3

Using bash in a Debian system.

bash --version
GNU bash, version 4.4.12(1)-release (x86_64-pc-linux-gnu)
Copyright (C) 2016 Free Software Foundation, Inc.
License GPLv3+: GNU GPL version 3 or later <http://gnu.org/licenses/gpl.html>

I defined an alias inside a function. I use this alias to write to a log file. Since I run this command as non-privileged user, I'm using tee to do this: alias is not found.

I get:

./test.sh 
Preparing Environment...
/tmp/support/20200525_074655
./test.sh: line 19: WRITE_LOG: command not found
./test.sh: line 20: ifconfig: command not found
./test.sh: line 20: WRITE_LOG: command not found

test.sh

#!/bin/bash


function prepare_environment() {
    echo "Preparing Environment..."
    TICKET_ID=$(date '+%Y%m%d_%H%M%S')
    LOG_LOCATION=/tmp/support/"${TICKET_ID}"
    sudo mkdir -p "${LOG_LOCATION}" 
    echo "${LOG_LOCATION}"
    alias WRITE_LOG='sudo tee -a "${LOG_LOCATION}"/report.log  > /dev/null'
}

function write_log() {
    sudo tee -a "${LOG_LOCATION}"/report.log  > /dev/null
}


function collect_information() {
    echo "Current Report time: $(date '+%Y/%m/%d %H:%M.%S')" | WRITE_LOG
    ifconfig | WRITE_LOG
}   

prepare_environment
echo "Current Report time: $(date '+%Y/%m/%d %H:%M.%S')" | write_log
collect_information

Alternatives:

  • I have various commands, instead of doing sudo command > file.log I though this would be a cleaner way to do it.
  • I can do sudo command | write_log

Similar question

1
  • If you have to use sudo, then why not just run the script as root? May 25, 2020 at 8:08

1 Answer 1

3

Bash does not expand aliases in scripts by default, only when it's interactive.

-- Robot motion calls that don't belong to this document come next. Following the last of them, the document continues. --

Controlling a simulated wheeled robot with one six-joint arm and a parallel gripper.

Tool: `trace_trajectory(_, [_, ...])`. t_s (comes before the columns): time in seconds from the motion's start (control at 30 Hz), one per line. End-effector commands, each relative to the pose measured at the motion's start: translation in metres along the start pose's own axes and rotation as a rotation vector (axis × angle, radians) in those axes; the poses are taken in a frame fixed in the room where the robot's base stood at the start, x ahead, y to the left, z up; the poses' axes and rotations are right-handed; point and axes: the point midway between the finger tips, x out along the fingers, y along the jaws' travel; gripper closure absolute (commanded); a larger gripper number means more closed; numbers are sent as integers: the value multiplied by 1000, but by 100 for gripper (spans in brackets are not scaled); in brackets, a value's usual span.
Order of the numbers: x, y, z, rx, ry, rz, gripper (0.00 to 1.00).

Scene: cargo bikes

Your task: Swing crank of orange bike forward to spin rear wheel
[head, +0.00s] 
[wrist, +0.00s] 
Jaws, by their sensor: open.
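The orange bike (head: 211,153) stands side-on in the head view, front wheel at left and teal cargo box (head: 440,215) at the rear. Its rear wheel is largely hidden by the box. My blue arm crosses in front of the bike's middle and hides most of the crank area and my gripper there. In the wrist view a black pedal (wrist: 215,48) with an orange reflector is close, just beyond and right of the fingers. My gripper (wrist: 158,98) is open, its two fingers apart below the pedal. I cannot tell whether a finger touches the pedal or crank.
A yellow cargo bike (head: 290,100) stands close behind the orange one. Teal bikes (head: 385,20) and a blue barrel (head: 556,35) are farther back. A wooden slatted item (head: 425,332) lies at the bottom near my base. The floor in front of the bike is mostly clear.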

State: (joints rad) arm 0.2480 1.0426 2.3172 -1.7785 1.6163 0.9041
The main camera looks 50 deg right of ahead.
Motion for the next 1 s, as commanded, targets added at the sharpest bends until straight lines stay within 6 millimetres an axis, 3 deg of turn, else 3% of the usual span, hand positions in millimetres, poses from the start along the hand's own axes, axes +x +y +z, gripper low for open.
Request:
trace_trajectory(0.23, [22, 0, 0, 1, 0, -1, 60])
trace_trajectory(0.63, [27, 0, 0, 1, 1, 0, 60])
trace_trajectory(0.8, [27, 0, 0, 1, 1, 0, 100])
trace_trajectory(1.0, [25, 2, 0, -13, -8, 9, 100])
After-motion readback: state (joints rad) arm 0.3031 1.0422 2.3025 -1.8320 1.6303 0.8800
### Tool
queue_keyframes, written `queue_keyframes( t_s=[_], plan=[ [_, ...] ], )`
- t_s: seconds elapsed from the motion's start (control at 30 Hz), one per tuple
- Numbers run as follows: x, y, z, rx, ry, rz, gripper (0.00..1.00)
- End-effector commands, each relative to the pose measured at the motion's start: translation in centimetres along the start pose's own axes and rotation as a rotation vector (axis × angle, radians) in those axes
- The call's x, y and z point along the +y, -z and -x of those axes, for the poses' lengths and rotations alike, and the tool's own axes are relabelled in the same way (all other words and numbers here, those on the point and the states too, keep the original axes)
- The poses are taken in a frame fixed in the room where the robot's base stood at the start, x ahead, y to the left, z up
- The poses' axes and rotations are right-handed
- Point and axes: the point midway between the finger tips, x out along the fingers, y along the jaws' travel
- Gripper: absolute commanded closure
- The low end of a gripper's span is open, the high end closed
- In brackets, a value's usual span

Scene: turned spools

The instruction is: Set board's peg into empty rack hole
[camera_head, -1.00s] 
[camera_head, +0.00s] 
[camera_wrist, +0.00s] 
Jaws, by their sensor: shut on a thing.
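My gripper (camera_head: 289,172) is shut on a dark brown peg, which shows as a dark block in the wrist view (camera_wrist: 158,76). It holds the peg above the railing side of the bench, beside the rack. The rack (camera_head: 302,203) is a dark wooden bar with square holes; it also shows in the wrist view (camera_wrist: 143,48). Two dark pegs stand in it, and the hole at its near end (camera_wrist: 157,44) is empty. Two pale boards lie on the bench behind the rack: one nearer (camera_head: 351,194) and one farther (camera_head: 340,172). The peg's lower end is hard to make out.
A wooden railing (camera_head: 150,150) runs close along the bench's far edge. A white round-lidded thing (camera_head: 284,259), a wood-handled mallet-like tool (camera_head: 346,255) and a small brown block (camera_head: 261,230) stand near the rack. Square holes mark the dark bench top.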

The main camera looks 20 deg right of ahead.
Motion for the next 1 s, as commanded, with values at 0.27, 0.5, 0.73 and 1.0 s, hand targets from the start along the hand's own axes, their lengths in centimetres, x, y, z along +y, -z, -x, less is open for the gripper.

You can enable alias expansion, but there's no point. Just use the function.


As for ifconfig, you can use it as an unprivileged user to obtain information, but not to modify the system configuration. Many distributions don't put it in the PATH of unprivileged users. Add sbin directories to the PATH in your script:

PATH=/usr/local/sbin:/usr/sbin:/sbin:$PATH
1
  • Uprated because you have the core answer, although "there's no point" is a judgement, and hard to justify without looking at the particular case.